== Goal of the exercise ==
Work out how many lines hold "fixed". Give the number and nothing else.
++++ Data listing
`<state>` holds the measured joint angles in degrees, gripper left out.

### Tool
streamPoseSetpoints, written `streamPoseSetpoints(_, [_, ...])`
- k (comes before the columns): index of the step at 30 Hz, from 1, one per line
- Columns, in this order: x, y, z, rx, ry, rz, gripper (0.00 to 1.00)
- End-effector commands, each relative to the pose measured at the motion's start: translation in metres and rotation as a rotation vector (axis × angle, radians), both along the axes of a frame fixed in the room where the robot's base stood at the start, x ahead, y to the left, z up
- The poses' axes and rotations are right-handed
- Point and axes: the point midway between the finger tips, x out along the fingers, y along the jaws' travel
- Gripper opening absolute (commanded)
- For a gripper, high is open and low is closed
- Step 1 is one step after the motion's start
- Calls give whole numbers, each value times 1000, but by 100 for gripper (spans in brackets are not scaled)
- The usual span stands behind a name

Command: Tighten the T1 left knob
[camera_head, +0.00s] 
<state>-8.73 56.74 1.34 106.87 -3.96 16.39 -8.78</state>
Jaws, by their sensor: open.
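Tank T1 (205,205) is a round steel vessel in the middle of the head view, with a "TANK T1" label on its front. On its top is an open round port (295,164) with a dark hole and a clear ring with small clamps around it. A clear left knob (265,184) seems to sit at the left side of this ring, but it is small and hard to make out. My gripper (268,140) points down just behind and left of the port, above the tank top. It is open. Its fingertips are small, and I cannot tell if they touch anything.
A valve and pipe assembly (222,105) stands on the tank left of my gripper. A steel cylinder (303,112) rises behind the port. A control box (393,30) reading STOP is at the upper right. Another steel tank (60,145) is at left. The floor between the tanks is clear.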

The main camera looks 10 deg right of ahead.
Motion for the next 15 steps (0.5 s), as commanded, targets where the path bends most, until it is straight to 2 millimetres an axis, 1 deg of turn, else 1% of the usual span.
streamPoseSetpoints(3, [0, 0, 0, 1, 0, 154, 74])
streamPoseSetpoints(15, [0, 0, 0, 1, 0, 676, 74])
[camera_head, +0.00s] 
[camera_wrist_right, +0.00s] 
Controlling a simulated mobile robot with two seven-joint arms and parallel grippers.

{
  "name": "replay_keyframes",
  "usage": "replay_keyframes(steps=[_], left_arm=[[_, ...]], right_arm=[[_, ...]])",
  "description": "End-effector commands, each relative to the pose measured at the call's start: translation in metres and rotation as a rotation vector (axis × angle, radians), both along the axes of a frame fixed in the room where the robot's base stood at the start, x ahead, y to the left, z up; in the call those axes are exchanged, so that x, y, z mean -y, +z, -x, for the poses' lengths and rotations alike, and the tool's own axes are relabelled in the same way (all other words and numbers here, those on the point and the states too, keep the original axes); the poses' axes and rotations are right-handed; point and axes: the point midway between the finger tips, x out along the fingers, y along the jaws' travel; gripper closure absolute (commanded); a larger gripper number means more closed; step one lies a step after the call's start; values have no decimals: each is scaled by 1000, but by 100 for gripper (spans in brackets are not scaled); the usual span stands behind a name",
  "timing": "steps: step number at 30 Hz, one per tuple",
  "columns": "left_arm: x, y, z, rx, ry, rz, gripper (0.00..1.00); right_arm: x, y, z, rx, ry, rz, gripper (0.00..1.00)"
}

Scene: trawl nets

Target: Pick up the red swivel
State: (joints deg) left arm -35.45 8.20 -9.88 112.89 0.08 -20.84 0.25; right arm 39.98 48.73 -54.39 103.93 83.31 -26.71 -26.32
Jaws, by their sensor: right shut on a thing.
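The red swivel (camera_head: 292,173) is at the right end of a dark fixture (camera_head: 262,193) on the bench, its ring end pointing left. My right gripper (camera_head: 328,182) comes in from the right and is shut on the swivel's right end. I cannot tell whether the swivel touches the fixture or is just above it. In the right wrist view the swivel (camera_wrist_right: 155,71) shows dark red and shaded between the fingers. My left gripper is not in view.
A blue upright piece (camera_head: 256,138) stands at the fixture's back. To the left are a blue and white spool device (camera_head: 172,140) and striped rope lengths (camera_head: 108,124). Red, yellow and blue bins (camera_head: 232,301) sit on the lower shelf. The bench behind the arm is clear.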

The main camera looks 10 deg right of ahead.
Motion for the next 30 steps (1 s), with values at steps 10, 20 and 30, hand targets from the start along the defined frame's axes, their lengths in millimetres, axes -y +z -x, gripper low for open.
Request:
++++++++
== Written solution ==
2